======== Supplied records
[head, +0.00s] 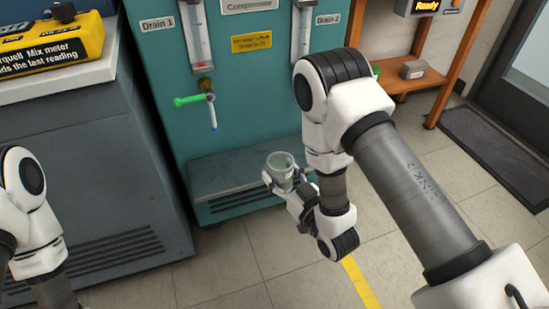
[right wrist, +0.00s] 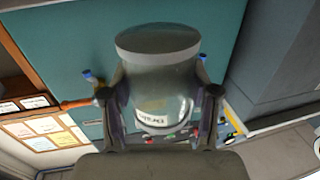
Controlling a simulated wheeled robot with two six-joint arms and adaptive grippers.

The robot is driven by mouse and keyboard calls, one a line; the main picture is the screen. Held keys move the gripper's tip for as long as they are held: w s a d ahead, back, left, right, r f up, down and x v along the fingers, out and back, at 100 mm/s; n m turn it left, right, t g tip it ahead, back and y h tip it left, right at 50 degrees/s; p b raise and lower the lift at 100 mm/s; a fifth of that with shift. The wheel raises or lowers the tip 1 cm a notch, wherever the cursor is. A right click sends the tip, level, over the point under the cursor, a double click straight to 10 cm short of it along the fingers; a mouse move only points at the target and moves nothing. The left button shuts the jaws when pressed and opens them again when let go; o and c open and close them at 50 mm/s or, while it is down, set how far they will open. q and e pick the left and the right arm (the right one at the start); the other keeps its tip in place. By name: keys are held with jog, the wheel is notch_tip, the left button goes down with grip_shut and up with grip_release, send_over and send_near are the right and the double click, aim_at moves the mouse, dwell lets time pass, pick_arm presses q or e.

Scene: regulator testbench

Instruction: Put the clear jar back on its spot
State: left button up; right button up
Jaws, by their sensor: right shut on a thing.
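The clear jar (head: 281,163) is small, see-through and greenish, and it looks empty and roughly upright in the head view. My right gripper (head: 283,182) is shut on it, with the fingers on its two sides. The jar is held in front of the teal cabinet's low ledge (head: 225,173), near the ledge's right part. I cannot tell its exact height above the ledge. My left arm shows at the lower left; its gripper is out of view.
The teal cabinet (head: 236,92) carries two drain gauges and a green-handled valve (head: 188,100) with a blue-tipped spout above the ledge. A grey cabinet (head: 80,160) stands left, with a yellow meter (head: 50,45) on top. A wooden stand (head: 440,80) is at right.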

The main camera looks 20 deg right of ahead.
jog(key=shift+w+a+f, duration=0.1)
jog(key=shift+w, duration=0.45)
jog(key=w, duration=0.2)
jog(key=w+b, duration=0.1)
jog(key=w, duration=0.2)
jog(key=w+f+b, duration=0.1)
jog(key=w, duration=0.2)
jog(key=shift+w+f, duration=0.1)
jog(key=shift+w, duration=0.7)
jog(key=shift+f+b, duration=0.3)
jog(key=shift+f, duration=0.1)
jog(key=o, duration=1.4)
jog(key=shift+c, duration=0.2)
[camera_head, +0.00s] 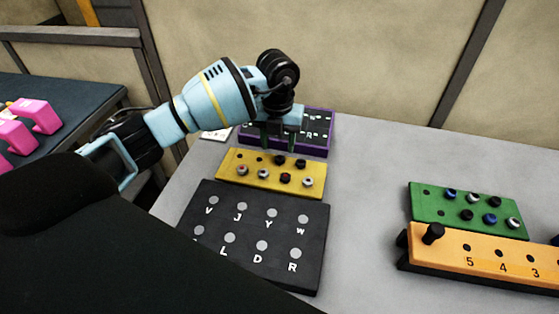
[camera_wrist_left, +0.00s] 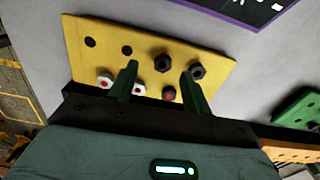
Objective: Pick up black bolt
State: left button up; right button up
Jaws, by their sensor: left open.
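A yellow block (camera_head: 228,170) holds two black bolts in its back row, a left one (camera_head: 280,160) and a right one (camera_head: 300,163). Both also show in the left wrist view, the left one (camera_wrist_left: 163,63) and the right one (camera_wrist_left: 197,71). My left gripper (camera_head: 279,147) points down at the block's back row, open and empty. In the wrist view the left black bolt appears between its two green fingertips, and the right one lies just beyond the right fingertip. I cannot tell the exact height of the tips above the bolts. My right gripper is not in view.
The block's front row holds white-topped and red-topped bolts (camera_head: 263,173). A purple-edged panel (camera_head: 318,148) lies behind and a black lettered board (camera_head: 270,220) in front. Green (camera_head: 425,210) and orange (camera_head: 450,240) blocks stand right. The grey table between is clear.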

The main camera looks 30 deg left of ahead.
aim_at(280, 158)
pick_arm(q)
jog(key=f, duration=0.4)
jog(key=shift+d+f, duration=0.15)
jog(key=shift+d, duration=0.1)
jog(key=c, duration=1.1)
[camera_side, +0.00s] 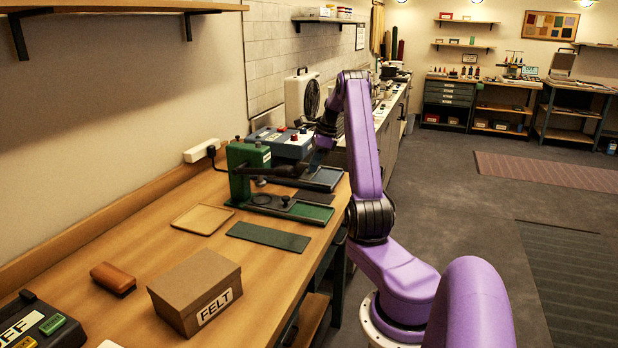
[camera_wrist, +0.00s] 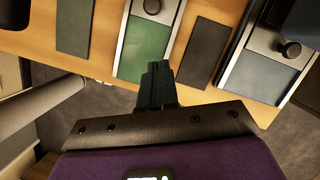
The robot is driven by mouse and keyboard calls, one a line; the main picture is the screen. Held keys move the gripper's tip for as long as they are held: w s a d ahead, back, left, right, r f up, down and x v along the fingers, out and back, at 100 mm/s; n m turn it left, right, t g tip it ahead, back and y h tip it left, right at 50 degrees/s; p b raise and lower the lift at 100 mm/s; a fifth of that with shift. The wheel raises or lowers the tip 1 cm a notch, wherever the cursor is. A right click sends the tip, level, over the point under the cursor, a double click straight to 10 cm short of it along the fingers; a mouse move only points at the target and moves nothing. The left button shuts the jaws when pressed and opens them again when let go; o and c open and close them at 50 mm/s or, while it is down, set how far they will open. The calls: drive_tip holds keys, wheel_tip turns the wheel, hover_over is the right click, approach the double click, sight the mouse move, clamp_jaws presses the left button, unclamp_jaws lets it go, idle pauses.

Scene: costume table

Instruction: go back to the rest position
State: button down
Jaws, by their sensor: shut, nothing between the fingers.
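My gripper (camera_wrist: 158,70) is shut and empty in the wrist view, its dark fingers together over the front end of the green press's bed (camera_wrist: 146,48). In the side view my gripper (camera_side: 316,161) is small and dark, pointing down beside the blue press (camera_side: 283,143). My purple arm rises from its base and bends down over the bench. How high the fingertips are above the bed is hard to tell.
The green press (camera_side: 240,170) stands on the bench (camera_side: 160,252). A fan (camera_side: 302,98) stands behind. Open floor lies to the right.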

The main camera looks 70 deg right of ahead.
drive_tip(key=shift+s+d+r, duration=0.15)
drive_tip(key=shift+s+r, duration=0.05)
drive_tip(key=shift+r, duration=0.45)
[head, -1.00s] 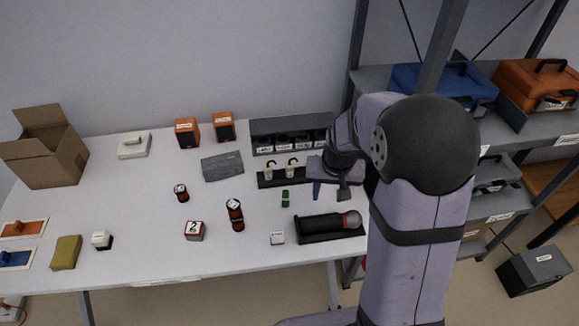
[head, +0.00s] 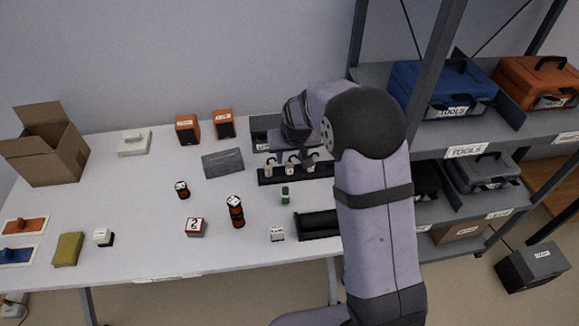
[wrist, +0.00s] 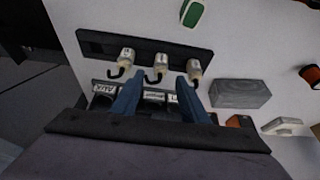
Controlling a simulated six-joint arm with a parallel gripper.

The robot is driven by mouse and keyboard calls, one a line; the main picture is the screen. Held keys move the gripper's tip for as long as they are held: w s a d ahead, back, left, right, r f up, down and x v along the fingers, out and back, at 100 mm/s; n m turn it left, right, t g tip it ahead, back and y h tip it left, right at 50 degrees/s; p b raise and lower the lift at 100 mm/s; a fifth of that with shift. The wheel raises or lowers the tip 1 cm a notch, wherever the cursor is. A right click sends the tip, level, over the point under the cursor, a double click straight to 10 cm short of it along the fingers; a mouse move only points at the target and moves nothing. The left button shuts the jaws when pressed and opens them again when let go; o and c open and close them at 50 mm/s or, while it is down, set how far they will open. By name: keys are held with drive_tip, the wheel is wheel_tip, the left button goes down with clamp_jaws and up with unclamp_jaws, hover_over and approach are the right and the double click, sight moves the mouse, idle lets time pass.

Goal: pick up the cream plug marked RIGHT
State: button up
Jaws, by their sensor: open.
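Several cream plugs stand in a row on a dark rack (head: 265,181), seen also in the wrist view (wrist: 90,46). In the wrist view I see a left plug (wrist: 127,57), a middle plug (wrist: 160,62) and a right plug (wrist: 194,68), each with a dark hooked cable. Their small markings are too blurred to read, so I cannot tell which says RIGHT. My gripper (wrist: 158,75) is open, its blue fingers pointing at the rack, with the middle plug between the fingertip lines. In the head view my gripper (head: 293,155) is over the rack, partly hidden by my arm.
A dark labelled socket box (head: 262,137) stands behind the rack, partly hidden by my arm. A grey block (head: 222,163) lies to the left and a small green piece (head: 285,195) in front. A black cradle (head: 316,225) is at front right.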

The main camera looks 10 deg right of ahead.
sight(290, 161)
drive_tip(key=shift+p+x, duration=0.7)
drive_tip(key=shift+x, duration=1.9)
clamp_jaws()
================
Restate exactly, please, only the lines between the start of the data and the line containing "Controlling a simulated wheeled", both ends included, skipping the pictures.

[head, +0.00s] 
[right wrist, +0.00s] 
Controlling a simulated wheeled robot with two six-joint arms and adaptive grippers.

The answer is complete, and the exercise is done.